--- START PROVIDED RECORDS ---

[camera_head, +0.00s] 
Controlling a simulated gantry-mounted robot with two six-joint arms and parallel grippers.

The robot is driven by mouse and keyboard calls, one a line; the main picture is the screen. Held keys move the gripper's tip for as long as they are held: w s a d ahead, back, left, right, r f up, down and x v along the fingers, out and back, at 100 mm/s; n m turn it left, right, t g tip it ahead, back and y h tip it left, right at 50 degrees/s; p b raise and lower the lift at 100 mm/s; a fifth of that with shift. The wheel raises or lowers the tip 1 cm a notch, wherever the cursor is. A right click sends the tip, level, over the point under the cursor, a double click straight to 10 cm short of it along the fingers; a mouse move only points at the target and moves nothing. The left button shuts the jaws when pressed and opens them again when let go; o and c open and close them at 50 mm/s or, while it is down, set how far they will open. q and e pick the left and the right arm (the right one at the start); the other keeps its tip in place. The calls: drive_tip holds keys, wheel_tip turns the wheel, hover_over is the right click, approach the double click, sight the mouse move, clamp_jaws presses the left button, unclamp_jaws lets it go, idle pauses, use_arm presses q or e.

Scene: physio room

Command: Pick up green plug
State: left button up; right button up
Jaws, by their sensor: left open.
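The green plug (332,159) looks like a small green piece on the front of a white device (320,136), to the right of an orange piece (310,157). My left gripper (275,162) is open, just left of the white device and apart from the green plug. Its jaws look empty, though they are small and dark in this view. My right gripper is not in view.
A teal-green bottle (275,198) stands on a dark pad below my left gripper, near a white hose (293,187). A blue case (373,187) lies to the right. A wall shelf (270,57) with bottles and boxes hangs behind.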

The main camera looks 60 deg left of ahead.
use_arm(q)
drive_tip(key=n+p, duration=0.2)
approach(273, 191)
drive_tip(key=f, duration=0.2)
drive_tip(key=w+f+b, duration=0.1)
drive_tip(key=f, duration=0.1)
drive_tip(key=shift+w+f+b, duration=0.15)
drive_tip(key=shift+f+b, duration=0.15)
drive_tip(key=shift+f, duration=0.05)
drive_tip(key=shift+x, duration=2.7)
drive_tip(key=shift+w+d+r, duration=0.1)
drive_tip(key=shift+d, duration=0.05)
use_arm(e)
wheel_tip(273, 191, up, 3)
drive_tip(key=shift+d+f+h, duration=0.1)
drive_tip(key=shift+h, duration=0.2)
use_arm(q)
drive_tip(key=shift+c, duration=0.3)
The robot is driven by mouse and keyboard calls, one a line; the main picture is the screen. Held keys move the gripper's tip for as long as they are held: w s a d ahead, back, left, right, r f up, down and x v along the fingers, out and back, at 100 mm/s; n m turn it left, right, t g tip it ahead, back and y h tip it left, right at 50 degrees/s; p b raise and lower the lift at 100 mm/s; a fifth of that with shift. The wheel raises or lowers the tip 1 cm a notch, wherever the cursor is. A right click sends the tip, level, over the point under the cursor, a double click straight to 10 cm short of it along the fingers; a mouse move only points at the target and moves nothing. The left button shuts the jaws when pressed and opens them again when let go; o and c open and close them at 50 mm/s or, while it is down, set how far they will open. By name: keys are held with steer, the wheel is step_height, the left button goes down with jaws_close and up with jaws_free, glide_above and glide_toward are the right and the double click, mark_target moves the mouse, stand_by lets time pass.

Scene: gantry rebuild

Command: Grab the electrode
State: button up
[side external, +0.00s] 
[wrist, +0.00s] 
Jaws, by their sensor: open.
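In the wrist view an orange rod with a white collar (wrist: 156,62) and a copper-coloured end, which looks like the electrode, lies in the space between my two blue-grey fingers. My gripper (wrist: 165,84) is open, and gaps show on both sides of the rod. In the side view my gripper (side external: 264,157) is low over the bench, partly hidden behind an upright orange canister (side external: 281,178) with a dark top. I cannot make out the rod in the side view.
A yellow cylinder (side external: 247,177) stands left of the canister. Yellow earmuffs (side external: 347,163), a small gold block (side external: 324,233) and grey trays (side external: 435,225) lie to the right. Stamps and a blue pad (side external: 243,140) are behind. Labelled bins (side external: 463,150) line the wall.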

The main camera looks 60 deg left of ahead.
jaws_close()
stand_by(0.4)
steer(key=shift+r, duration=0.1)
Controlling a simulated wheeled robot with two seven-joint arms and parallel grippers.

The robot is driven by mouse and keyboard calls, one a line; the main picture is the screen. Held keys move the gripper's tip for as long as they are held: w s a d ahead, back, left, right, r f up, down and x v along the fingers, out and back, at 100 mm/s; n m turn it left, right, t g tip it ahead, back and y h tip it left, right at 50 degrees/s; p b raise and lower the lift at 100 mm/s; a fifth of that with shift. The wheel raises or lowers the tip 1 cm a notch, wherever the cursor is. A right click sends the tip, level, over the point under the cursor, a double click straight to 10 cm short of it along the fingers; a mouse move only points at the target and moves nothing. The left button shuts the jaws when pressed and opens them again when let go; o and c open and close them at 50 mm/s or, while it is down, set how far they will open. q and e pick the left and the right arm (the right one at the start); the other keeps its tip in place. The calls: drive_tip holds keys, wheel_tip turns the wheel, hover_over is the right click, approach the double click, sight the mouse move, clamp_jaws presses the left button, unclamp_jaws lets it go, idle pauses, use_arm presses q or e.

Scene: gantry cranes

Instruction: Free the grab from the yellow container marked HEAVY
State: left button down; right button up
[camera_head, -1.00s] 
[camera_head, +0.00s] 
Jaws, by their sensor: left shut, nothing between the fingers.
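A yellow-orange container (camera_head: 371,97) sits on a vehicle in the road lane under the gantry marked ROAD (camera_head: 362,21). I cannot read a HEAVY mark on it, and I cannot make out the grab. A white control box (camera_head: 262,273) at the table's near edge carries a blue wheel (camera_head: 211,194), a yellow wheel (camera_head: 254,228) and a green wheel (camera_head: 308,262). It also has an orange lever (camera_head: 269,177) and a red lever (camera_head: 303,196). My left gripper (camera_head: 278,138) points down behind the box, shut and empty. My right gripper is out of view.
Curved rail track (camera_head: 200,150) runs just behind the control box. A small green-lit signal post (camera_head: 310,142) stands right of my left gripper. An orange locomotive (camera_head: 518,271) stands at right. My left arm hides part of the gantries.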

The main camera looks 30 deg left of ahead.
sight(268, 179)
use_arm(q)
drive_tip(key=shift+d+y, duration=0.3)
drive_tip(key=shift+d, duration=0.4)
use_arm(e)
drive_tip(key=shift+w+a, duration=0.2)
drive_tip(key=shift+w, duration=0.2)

--- END PROVIDED RECORDS ---
--- START PROVIDED RECORDS ---

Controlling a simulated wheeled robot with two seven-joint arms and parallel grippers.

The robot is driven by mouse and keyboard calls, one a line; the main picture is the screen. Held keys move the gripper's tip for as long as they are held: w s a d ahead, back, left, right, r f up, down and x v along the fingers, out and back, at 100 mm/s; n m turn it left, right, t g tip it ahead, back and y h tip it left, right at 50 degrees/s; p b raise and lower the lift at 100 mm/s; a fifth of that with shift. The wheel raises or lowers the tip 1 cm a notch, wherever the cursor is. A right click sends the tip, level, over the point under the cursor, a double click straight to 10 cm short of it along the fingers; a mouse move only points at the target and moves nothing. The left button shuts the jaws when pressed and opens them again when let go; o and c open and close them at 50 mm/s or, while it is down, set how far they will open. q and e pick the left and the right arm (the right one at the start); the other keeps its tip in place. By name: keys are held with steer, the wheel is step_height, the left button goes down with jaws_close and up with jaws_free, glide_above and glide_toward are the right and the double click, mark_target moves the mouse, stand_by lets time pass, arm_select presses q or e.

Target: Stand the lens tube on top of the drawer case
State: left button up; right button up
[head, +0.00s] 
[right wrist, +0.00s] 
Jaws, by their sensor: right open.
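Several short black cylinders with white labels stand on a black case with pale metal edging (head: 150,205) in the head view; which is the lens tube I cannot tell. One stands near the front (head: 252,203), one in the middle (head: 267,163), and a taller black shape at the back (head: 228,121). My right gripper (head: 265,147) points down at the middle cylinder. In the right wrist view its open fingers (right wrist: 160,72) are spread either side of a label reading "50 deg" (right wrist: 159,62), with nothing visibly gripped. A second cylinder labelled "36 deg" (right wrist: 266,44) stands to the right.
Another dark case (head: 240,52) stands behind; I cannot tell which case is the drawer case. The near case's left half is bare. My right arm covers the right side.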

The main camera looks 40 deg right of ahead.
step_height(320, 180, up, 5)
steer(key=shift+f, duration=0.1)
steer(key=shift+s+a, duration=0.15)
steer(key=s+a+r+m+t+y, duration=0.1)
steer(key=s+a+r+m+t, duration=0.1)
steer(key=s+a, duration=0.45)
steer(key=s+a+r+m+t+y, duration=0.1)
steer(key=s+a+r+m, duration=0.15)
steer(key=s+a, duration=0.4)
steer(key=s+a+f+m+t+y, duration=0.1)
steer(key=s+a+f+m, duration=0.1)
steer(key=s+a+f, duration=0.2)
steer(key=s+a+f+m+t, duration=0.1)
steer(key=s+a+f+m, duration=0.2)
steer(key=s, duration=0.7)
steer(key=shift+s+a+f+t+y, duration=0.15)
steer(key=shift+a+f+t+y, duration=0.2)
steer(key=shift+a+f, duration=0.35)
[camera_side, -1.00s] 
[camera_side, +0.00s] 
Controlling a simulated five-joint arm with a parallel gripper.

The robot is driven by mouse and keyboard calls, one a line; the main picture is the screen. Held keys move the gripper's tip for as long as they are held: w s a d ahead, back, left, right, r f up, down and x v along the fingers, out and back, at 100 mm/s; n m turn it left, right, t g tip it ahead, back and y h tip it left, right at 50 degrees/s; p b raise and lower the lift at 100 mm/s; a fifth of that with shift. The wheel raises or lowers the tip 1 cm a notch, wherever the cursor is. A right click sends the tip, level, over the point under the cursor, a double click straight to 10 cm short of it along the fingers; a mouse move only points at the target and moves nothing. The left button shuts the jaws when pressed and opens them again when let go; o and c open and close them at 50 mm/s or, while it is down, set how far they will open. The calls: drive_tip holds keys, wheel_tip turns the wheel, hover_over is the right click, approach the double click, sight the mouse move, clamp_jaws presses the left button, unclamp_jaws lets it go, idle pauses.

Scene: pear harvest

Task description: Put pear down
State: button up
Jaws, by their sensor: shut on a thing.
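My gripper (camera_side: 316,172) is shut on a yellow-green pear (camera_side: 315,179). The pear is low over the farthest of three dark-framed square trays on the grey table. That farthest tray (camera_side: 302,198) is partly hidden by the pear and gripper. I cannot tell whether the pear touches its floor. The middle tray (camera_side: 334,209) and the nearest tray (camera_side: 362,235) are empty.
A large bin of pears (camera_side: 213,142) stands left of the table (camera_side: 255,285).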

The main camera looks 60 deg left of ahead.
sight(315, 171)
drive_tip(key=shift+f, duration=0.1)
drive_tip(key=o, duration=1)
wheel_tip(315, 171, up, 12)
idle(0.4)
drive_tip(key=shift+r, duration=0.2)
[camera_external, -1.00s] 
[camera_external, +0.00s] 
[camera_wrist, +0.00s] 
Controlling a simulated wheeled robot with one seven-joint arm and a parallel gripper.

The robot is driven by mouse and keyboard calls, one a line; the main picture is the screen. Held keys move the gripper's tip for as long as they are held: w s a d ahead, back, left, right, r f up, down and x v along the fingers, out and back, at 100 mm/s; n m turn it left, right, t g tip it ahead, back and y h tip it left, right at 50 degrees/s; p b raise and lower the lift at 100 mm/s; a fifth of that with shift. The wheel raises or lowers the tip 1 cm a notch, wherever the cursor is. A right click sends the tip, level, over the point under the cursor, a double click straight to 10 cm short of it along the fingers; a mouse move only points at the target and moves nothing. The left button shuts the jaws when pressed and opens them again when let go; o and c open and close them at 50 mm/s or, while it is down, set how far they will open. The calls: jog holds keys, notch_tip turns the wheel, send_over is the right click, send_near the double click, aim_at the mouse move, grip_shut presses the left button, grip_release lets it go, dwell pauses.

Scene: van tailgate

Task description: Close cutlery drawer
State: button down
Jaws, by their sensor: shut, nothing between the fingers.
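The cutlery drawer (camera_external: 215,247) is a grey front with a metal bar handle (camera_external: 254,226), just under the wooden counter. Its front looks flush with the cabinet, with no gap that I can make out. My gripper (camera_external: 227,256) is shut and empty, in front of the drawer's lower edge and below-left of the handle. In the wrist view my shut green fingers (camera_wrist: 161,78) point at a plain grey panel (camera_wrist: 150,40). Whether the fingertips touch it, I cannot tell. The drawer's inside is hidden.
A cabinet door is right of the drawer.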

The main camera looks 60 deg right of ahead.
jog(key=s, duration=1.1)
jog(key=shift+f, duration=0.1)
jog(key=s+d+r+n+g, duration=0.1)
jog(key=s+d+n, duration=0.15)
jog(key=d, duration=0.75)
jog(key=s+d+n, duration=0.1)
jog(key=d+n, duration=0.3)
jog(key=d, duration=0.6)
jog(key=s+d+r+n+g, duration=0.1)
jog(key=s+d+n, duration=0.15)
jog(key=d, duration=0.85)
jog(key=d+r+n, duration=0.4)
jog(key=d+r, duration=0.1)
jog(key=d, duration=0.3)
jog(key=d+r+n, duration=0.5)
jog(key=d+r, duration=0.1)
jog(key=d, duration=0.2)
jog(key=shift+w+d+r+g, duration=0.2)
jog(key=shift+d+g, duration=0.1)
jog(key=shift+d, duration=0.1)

--- END PROVIDED RECORDS ---

**TASK TO COMPLETE**
Looking at the records above, work out how many lines include the string "Scene". Give the number and nothing else.

**EXERCISE SOLUTION**
5